Um dos elementos a tornar a situação ainda mais difícil sob o ponto de vista político é o fato de a eleição para presidente da Câmara dos Deputados se dar por meio de voto secreto. Hoje o parlamentar vota secreto na eleição para a mesa diretora das Casas Legislativas, nos processos de cassação de mandato de parlamentares, na confirmação das indicações do Poder Executivo para determinados cargos referidos na Constituição da República, e na deliberação sobre veto do Poder Executivo a projeto aprovado no Poder Legislativo.

É inadmissível, em pleno século XXI, que o parlamentar não tenha de prestar contas ao eleitorado da sua posição política em relação a matérias tão importantes. A atitude de um parlamentar diante de um processo de cassação de um deputado, por exemplo, pode ser elemento fundamental para o eleitor decidir, nas eleições seguintes, se manterá aquele parlamentar como seu representante.

Além disso, estamos em um momento de evolução das nossas práticas políticas, em que os partidos têm de ser valorizados. O voto secreto é o campo fértil para que dele brotem casos e mais casos de traição, pois o clima geral de desconfiança põe injustamente sob suspeita até mesmo os parlamentares que seguiram as indicações dos seus partidos.
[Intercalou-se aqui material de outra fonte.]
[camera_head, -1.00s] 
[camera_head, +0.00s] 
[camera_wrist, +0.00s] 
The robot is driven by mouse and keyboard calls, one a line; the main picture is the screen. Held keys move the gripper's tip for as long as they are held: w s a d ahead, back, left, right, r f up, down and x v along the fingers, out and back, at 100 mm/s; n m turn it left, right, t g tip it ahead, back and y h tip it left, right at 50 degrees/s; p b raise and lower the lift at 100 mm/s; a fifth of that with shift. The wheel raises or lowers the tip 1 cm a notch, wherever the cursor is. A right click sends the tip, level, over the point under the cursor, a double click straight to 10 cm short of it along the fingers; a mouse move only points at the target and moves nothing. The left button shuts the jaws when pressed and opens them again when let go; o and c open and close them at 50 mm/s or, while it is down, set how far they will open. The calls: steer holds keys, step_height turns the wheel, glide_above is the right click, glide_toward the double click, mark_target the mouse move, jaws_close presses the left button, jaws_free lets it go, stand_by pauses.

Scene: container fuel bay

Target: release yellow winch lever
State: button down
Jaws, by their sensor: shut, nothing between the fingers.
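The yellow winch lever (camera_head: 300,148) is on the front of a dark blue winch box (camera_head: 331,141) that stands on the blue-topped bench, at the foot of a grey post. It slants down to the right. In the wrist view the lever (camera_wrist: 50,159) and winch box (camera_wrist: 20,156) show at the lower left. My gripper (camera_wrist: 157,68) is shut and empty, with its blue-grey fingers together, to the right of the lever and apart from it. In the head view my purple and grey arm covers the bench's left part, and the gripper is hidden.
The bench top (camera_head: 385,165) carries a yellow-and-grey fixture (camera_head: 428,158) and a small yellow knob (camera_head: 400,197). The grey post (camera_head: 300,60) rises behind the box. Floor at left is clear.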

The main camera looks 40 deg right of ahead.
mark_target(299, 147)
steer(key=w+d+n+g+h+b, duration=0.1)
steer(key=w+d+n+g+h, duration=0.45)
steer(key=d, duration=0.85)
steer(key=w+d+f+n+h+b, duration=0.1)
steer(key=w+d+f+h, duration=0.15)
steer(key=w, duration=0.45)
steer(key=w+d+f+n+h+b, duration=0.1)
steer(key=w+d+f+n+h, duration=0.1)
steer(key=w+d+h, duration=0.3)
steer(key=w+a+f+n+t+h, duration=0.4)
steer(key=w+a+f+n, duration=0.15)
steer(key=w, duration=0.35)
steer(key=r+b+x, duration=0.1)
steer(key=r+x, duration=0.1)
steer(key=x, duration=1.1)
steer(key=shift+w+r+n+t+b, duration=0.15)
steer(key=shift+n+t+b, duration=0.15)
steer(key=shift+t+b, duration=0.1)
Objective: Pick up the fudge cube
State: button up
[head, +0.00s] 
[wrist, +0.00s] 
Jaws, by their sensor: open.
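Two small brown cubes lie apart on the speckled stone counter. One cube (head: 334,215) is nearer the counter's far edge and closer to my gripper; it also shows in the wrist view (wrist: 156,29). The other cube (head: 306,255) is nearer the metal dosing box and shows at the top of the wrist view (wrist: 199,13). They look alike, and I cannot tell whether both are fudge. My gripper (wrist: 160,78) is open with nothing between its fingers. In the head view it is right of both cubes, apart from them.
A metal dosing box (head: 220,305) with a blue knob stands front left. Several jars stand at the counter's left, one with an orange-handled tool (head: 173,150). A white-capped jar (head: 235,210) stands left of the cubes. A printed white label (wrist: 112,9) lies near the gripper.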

O principal argumento apresentado pelos defensores do voto secreto é o de que se trata de um instrumento de defesa do parlamentar contra a pressão do Poder Executivo. Tal visão é anacrônica porque o sistema do voto secreto efetivamente foi criado para proteger o parlamentar da pressão e do abuso de poder do Executivo. Isso, porém, há séculos, em sistemas políticos completamente diversos do atual, em que não imperava a democracia e efetivamente o Executivo tinha instrumentos para perseguir e punir o parlamentar que não seguisse a sua orientação, o que hoje não se justifica mais, porque o sistema democrático o protege de qualquer abuso do Executivo.

O argumento do voto secreto como elemento fundamental para a independência do Parlamento também não é hoje adequado, porque não se concebe mais o exercício do poder político sem os partidos, e o voto secreto do parlamentar é um elemento de enfraquecimento da influência e o controle que os partidos devem exercer sobre os atos dos seus filiados. A independência que o voto secreto dá não é hoje mais do Poder Legislativo em relação aos demais poderes, mas sim dos parlamentares em relação aos seus próprios eleitores.

Por essa razão apresentei no Senado Federal a proposta de emenda à Constituição nº 38, de 2004, que ¿altera os arts. 52, 55 e 66 da Constituição federal, para estabelecer o voto aberto nos casos em que menciona, terminando com o voto secreto do parlamentar¿. Tivesse sido aprovada, não estaria a nação assistindo, perplexa, ao espetáculo de desconfianças e traições que hoje ocorre na Câmara dos Deputados. O voto secreto somente pode pertencer ao eleitor originário, aquele que escolhe o seu representante, e que tem o direito de saber como esse representante se porta em todo e qualquer ato que pratique no exercício do mandato que lhe foi conferido.